▸ INFORMATION PROVIDED:
• • • • •

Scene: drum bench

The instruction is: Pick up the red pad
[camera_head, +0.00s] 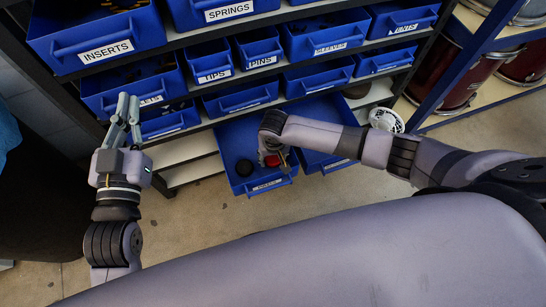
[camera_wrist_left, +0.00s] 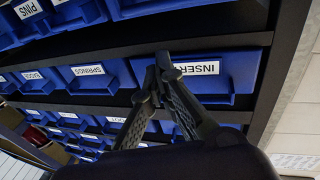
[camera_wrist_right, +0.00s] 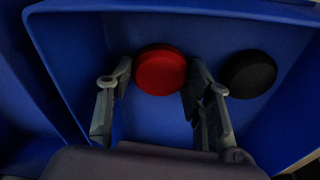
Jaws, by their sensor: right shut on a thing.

• • • • •

▸ EXERCISE:
Reproduce every line above as written, skipping pictures.

▸ RESULT:
Scene: drum bench

The instruction is: Pick up the red pad
[camera_head, +0.00s] 
[camera_wrist_left, +0.00s] 
[camera_wrist_right, +0.00s] 
Jaws, by their sensor: right shut on a thing.

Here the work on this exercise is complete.